Input data:
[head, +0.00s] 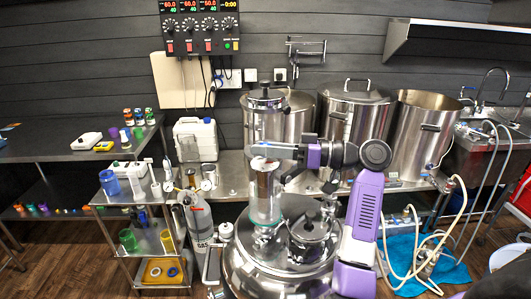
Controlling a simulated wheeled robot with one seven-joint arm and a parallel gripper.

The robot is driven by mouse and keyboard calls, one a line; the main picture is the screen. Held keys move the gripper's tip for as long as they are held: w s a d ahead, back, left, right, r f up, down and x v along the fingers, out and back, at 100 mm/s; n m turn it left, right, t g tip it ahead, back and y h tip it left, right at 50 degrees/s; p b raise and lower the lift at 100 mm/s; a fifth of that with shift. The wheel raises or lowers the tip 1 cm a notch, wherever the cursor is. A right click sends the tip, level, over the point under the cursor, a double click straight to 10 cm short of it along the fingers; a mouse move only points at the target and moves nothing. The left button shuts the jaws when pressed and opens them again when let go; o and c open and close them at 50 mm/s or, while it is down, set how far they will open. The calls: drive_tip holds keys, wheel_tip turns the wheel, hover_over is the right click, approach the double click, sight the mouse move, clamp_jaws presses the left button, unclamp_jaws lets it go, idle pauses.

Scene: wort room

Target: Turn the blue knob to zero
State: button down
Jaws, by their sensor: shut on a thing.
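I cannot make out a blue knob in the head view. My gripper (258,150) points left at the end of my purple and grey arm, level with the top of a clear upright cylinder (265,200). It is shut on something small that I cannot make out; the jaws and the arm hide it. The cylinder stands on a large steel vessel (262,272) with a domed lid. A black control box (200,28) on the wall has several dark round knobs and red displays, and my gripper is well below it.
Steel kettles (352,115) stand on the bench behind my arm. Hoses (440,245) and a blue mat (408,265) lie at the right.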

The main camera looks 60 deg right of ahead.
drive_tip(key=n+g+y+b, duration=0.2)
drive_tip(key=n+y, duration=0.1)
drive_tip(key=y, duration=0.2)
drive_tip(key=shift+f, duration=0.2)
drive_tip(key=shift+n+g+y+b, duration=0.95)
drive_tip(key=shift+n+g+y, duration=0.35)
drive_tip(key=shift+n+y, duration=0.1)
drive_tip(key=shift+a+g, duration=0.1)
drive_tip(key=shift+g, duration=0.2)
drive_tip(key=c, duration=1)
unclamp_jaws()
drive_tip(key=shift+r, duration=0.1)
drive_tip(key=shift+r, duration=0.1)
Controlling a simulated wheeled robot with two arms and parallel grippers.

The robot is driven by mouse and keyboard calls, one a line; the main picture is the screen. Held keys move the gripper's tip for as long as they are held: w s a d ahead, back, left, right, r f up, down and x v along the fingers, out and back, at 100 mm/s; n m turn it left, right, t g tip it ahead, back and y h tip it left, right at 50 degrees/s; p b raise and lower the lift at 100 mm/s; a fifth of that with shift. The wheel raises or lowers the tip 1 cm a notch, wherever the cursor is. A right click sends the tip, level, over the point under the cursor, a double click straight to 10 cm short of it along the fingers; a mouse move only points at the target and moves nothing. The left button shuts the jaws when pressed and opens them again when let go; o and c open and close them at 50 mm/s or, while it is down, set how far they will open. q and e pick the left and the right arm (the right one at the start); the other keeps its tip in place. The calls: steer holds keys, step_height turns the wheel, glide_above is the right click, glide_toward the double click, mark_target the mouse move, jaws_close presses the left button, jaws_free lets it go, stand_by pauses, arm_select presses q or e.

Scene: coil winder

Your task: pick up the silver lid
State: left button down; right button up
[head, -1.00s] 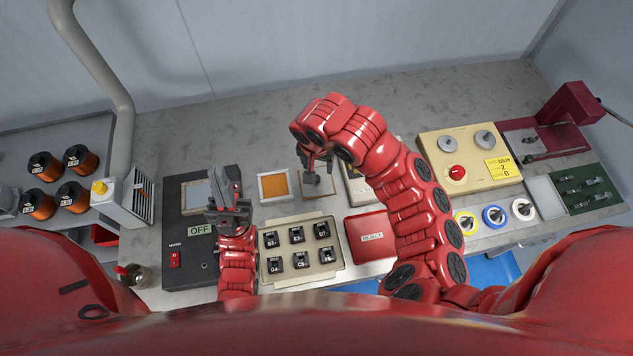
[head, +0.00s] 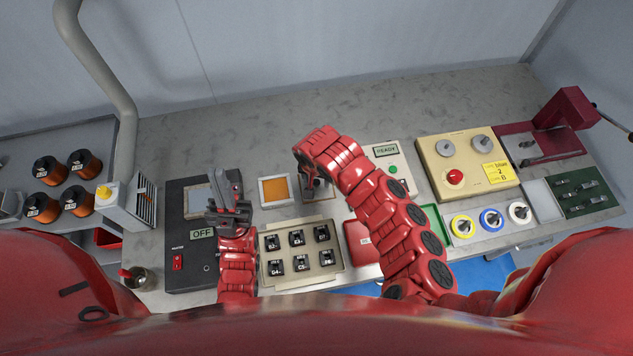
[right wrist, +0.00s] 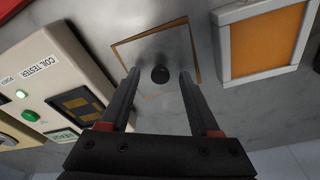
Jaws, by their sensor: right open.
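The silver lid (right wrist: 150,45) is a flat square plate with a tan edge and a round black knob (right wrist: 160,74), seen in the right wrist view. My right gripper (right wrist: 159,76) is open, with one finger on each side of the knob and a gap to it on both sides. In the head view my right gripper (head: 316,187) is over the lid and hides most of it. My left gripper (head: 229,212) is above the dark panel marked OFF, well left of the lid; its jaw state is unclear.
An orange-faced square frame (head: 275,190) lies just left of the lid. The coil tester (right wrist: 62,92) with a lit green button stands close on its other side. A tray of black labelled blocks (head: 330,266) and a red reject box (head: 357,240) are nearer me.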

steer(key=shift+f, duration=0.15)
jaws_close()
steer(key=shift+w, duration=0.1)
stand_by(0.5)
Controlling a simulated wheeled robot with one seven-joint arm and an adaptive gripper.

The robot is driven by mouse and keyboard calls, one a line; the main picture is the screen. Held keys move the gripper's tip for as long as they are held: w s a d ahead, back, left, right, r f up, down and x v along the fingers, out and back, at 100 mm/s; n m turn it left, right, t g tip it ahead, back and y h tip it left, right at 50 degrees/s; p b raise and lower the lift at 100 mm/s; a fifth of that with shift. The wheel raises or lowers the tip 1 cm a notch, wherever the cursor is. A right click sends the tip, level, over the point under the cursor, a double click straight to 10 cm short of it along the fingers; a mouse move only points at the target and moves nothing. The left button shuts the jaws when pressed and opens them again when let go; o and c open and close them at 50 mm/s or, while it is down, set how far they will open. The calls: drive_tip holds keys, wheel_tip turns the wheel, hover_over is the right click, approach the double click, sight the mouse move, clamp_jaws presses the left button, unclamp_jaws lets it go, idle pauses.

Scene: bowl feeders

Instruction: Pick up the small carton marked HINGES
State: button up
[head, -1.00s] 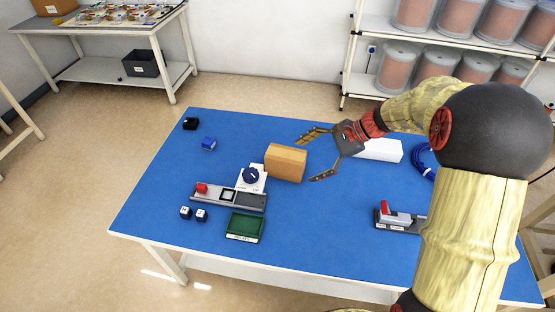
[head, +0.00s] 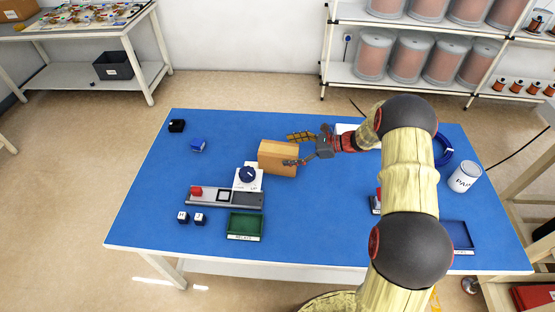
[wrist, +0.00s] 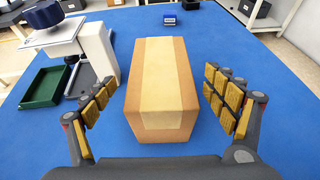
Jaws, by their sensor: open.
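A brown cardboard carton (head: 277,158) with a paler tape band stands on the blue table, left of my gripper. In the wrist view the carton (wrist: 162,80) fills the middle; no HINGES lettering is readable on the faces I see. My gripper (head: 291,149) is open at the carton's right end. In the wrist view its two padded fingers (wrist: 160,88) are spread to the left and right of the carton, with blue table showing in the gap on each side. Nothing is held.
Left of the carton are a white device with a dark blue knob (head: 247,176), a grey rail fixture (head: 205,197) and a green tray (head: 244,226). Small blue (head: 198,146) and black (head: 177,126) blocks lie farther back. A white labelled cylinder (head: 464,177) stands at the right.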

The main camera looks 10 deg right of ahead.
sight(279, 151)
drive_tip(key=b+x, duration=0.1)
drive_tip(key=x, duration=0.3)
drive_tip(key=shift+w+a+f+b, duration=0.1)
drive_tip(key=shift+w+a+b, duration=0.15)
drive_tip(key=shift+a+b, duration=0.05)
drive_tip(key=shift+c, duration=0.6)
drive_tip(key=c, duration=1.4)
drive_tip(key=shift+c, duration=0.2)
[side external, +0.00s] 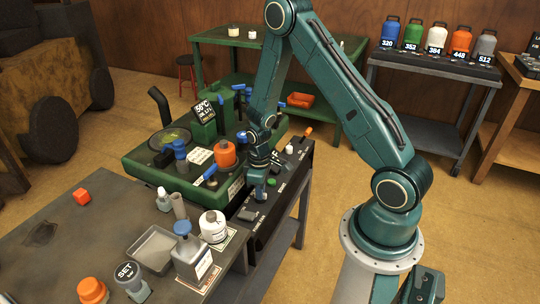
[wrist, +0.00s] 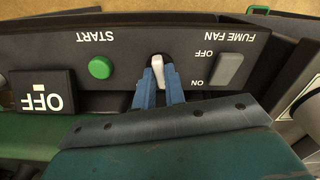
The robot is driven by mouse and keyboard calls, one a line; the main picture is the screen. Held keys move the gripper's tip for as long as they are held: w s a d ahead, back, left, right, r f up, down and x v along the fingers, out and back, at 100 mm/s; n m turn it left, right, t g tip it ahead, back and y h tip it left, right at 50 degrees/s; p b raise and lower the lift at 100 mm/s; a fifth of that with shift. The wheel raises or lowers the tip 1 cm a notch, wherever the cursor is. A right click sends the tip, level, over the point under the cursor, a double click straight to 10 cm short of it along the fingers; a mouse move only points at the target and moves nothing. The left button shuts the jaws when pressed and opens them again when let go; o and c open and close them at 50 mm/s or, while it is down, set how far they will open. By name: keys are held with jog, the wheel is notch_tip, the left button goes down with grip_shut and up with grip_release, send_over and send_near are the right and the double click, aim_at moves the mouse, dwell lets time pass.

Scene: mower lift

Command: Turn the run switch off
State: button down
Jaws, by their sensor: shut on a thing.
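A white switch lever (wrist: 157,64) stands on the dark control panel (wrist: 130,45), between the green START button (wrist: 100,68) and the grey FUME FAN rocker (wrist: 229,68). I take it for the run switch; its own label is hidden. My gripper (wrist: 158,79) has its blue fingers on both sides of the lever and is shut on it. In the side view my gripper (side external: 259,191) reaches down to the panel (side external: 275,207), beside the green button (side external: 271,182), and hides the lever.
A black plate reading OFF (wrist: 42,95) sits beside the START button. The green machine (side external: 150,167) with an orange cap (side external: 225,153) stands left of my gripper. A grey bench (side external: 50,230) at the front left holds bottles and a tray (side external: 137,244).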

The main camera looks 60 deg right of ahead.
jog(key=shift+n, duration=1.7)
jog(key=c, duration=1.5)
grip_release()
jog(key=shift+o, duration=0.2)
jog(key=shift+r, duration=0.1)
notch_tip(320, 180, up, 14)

==

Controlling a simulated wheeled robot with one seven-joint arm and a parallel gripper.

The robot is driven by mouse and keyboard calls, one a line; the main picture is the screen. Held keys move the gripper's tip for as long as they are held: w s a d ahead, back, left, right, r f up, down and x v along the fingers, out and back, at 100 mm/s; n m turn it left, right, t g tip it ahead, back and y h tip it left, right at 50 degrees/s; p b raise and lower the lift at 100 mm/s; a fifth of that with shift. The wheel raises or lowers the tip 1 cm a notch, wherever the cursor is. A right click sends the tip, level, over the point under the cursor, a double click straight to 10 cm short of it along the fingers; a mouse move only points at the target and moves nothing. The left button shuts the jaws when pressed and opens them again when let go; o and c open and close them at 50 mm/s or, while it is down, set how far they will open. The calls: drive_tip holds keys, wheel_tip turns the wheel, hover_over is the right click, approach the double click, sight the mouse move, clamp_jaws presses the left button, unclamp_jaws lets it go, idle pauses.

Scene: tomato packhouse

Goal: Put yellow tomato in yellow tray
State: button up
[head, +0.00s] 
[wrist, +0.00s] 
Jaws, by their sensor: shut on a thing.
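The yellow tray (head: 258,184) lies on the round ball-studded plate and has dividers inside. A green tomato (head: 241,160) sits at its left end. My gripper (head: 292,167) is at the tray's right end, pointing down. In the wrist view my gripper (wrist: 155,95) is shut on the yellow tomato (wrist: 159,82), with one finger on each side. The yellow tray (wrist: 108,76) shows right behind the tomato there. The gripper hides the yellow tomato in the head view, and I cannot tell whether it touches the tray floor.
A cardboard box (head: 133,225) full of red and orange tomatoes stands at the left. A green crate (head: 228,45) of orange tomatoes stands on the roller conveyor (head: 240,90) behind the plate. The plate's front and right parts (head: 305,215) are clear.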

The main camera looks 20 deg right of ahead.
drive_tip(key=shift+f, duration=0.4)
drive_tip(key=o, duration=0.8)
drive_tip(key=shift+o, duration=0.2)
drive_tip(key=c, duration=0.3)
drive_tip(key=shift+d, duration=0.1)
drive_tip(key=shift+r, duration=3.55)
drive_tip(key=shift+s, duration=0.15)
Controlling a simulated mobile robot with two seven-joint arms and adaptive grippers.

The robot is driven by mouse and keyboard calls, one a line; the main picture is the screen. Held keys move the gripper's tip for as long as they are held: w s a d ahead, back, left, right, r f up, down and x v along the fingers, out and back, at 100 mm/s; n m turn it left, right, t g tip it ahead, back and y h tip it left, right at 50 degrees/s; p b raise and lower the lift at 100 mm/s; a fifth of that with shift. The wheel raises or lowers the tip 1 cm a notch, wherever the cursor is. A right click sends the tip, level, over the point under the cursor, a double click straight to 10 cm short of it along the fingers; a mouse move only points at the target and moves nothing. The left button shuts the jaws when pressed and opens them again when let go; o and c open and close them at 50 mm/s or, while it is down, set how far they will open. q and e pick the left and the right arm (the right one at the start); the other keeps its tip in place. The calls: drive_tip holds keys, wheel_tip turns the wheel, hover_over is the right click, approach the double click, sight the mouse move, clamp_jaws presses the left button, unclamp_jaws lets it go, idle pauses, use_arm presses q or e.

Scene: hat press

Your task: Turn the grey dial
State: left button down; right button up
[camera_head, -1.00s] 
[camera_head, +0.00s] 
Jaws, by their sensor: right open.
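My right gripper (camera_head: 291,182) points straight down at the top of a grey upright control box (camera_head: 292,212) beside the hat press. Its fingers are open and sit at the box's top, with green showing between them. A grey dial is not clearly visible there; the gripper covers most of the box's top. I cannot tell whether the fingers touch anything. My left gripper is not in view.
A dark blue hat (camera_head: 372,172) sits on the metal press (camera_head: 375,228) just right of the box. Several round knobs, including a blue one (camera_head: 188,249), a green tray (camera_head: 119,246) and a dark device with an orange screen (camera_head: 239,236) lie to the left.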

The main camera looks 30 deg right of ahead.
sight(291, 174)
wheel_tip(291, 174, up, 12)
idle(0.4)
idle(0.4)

==

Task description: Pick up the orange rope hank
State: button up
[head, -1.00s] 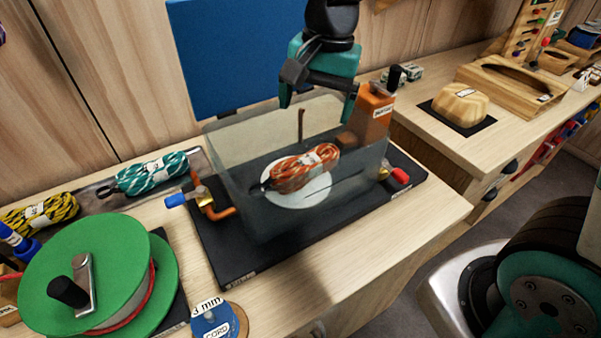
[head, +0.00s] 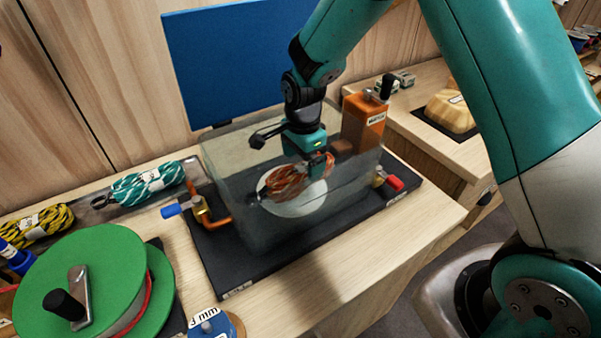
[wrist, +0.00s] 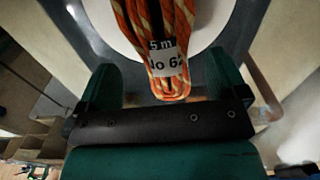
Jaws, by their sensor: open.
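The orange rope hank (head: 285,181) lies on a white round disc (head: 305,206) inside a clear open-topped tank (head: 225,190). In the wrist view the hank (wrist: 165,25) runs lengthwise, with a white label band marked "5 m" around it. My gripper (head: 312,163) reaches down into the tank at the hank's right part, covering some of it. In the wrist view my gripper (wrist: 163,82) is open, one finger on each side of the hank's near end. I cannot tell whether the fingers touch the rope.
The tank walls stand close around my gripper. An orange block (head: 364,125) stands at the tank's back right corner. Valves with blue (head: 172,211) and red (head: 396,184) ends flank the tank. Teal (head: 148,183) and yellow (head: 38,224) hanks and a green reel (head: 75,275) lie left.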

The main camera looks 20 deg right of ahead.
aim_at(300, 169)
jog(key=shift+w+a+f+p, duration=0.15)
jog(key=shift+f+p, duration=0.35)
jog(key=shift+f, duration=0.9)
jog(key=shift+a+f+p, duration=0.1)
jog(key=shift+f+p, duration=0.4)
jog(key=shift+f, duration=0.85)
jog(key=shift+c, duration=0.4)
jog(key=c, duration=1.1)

Goal:
Search the data for "adaptive". Copy every line that has it.

Written response:
Controlling a simulated wheeled robot with one seven-joint arm and an adaptive gripper.
Controlling a simulated mobile robot with two seven-joint arms and adaptive grippers.

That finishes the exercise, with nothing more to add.